One of my short stories has been published on Rainy City Stories; you can read it here. It's called Poster Girl and the action takes place in the Northern Quarter. All the pieces on Rainy City Stories are set in Manchester; if you've not had the pleasure, the site is an interactive literary cityscape with the poetry and prose marked a bit like pins on a map you get in TV cop shows. I also have a poem, Hawthorn Lane, on the site. I know: poetry! Crazy talk.

Submissions are now closed for Rainy City Stories, which is a shame, but the folk behind it are running a new project, The Real Story. Part of Manchester Literature Festival, the competition is for short creative non-fiction. See my earlier posting for details.

04 August 2011

Day tripper

Yesterday I went on a train. This is obviously the kind of behaviour that warrants me the Twitter bio label "part-time adventuress". A train! Actually, I went on two trains: one there, one back. Imagine!

So I went on a train and the train went to Liverpool and I went on a train to Liverpool to look at some art. First off, I hotfooted it to the lovely becolumned Walker Gallery to see the show Art In Revolution: Liverpool 1911. It harks back to an exhibition of international Post-Impressionist and local avant-garde artists held in the Bluecoat 100 years ago. It didn't blow me away, I'll be honest, but it is very varied and there are some quite nice pieces (nice bit of Gaugin; some really nice woodcuts; a nice spot of Pointillist stuff, possibly even Seurat, I can't remember).

From here, I sauntered over to the Tate in the Albert Dockhhhhh. A giant table and chairs drew me Alice in Wonderland-style into Robert Therrien: Smoke Signals, but it was the towering pile of plates (above) that was really great - the gallery invigilator told us to be careful when walking around it, as the effect of the perspective throws you off balance. He wasn't wrong: it was an almost interactive experience.

Anyway, the reason why I really came to the Tate was to see Rene Magritte: The Pleasure Principle. It's on until 16 October, but I've been wanting to go for, like, ever. There's a ton of stuff: paintings, drawings, collages, ads (above), photos...
There's the bowler hat stuff, the train coming out of the fireplace, the Ceci n'est Pas Une Pipe series, giant apples, flapper ladies, lots of tits. I liked Les Charmes du Pays, a rifle next to an empty picture frame titled Paysage (above). Kinda funny. Also liked The Menaced Assassin for its strong narrative, Popular Panorama for it's cut-away multi-layered view, and The Lovers II (Les Amants) (below).

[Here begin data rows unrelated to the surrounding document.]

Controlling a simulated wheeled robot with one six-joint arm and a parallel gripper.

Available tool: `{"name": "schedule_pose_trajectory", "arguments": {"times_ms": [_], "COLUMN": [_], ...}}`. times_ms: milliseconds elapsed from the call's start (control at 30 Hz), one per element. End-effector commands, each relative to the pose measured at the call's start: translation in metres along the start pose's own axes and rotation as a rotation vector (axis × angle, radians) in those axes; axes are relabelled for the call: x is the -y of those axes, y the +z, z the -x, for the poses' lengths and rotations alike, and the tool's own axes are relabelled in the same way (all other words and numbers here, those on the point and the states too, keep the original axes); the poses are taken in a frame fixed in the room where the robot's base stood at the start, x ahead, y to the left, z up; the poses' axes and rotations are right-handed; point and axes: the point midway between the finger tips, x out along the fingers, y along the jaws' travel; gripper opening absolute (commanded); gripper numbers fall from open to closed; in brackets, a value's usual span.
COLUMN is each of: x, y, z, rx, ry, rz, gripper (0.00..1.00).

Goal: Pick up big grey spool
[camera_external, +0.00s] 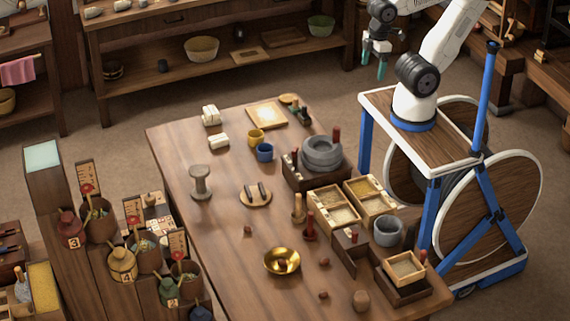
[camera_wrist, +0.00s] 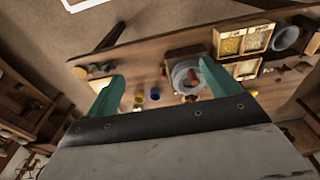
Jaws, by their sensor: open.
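The big grey spool (camera_external: 201,182) stands upright on the left part of the wooden table (camera_external: 180,150), with wide flanges and a narrow waist. My gripper (camera_external: 374,64) is open and empty, raised well away from the spool, beyond the table's far right corner. Its two teal fingers also show in the wrist view (camera_wrist: 163,78), spread apart with the table in the background. I cannot make out the spool in the wrist view.
A grey quern (camera_external: 322,153) and grain boxes crowd the right side. A brass bowl (camera_external: 282,261) is in front. Bare wood surrounds the spool.

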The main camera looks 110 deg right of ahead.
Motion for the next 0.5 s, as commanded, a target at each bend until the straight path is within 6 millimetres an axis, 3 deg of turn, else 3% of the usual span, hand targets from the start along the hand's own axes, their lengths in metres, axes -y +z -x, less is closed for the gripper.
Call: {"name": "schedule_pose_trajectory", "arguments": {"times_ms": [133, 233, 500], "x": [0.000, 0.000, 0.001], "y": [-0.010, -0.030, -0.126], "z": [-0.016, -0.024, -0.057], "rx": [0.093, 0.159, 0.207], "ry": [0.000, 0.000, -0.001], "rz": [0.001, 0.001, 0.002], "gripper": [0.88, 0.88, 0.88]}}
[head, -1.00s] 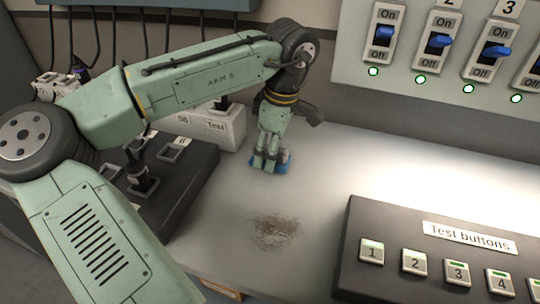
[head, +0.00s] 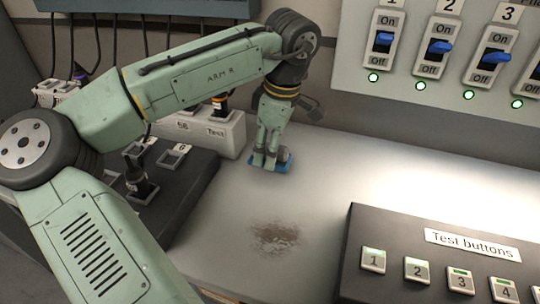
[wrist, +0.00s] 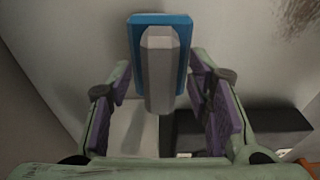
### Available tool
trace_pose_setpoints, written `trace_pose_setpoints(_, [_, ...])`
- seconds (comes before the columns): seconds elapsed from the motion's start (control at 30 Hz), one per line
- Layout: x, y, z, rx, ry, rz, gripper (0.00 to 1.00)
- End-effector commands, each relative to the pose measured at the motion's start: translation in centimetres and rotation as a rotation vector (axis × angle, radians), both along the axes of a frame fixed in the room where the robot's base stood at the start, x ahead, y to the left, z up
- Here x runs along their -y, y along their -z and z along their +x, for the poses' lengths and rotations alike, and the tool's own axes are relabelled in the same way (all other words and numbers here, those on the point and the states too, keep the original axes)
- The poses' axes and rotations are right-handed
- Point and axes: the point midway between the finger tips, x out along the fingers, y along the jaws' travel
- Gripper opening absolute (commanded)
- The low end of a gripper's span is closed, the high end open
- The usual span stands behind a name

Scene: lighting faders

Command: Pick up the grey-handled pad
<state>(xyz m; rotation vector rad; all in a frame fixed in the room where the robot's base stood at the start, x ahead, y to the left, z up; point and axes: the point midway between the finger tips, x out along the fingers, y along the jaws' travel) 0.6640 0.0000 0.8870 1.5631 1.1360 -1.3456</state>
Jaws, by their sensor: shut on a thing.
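The grey-handled pad (head: 284,164) has a blue base and a grey handle. It is at my gripper's fingertips over the grey worktop in the head view. In the wrist view the pad (wrist: 160,60) is at top centre, its handle pointing towards the camera. My gripper (head: 268,160) points down and is shut on the pad; in the wrist view its purple-lined fingers (wrist: 165,95) flank the handle. The fingers hide part of the pad in the head view. I cannot tell whether its base touches the worktop.
A brown dirty patch (head: 275,238) lies on the worktop (head: 330,180) in front of the gripper. A dark test-button box (head: 390,290) stands at lower right, a switch panel (head: 410,70) at the back. A power strip (head: 190,128) and dark fader box (head: 190,190) are at left.

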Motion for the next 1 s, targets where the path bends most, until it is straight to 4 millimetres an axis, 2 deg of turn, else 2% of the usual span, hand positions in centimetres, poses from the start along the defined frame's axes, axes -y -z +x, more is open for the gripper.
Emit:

Apparently this is inspired by an image from the cover of a private dick pulp fiction comic Nick Carter, Detective, where the dying heroine has her head hidden by a sheet, which has led to me spending a good part of the past hour looking at magazine covers on Google images. The Spicy Detective and Saucy Detective series look great.

02 August 2011

Badass language

Yesterday our good chum Daniel Carpenter, one third of Bad Language Manchester, launched a new writing and photography project: What Vanishes Will Vanish. All the info is on the website, but in a nutshell: submit a picture from your childhood along with a short story (up to 2,000 words), poetry (up to 40 lines) or non-fiction (2,000 words) inspired by it; a creative interpretation of the image, if you will. Submit words and pictures to dan@badlanguagemcr.co.uk. Follow @WhatVanishes on Twitter for updates.

Back to Bad Language, and I have been promising to do a little write-up of the shenanigans in the hottest room in Manchester last Wednesday, so here goes. I can't remember everyone who read or everything that was read, so this is just selected highlights and sorry if I don't mention you. The three hosts Nici West, Dan Carpenter and Joe Daly each brought us their usual high standard of tales, featuring subjects as disparate as team-building and star-spotting Paul Heaton on the bus. The guest star for the evening was the lovely Tom Fletcher, who read a few extracts from his second novel, The Thing On The Shore, which is nothing if not creepy.

Another published writer who appeared was Angela Smith, who I recognised from The Manchester Lit List write-up about the City Library launch of her debut poetry collection with Puppywolf, This Is The Me I Would Be If I Dared. Quite liked her pieces: modern and a bit in your face. Of the poets, Zach Roddis also deserves a mention. I like his stuff; it's young and fresh and he uses copious amounts of swears, which always keeps me happy. You can see some examples of his work on the Write Out Loud site.

On the prose tip, one story which stuck in my head was Nija Dalal's Young City, set in Atlanta, where she was brought up. Nija's work is always very personal and open, but at the same time intriguing and sometimes a bit David Lynchesque with her observations of America. In this particular story, I really liked the idea of her father dragging visitors to see the Gandhi statue and eating chutney sandwiches. I also loved some of the language and imagery, for starters: "Tumbledown shotgun shacks line potholed streets, close and huddled; a stern look could make these houses crumble" and "all roads intersecting Ponce De Leon Avenue change their names there, revealing an economic and racial fissure along a fault the whole world is guilty of".

Much to my dismay, I missed Fat Roland's (gimmick-free!!) performance of Michael Is A Beautiful Horse, A Dangerous Horse (yes, I was at the bar - needed some nosebag), but you can read the craziness that is that creation on FR's creative writing blog, Italic Eye, here. I don't want to give anything away, but can I just say one word? Carroty. Hahaha.

Tom Mason read his latest addition to his fantastic short story site 330 Words. Inspired by the current advert for match.com (which I've since seen), it's called Ukelele, and you can read it here. Tom even sang, though he's been embarrassed about it ever since. Tom's delivery is great; he always pauses for just the right length of time at just the right moments. Case in hand: "She hid her head under the pillow in embarrassment as he tried to think of a word that rhymed with foreskin.

"Nothing rhymed with foreskin."

I also read a piece from 330 Words, Bird Strike, which we won't go into again. This I bookended with two tiny tales of titillation, each, er, 69 words long. You can read them on my new home for saucy stories, Queen Of Tarts. (Disclaimer: adult content contained therein.) (Warning: this is a soft launch.)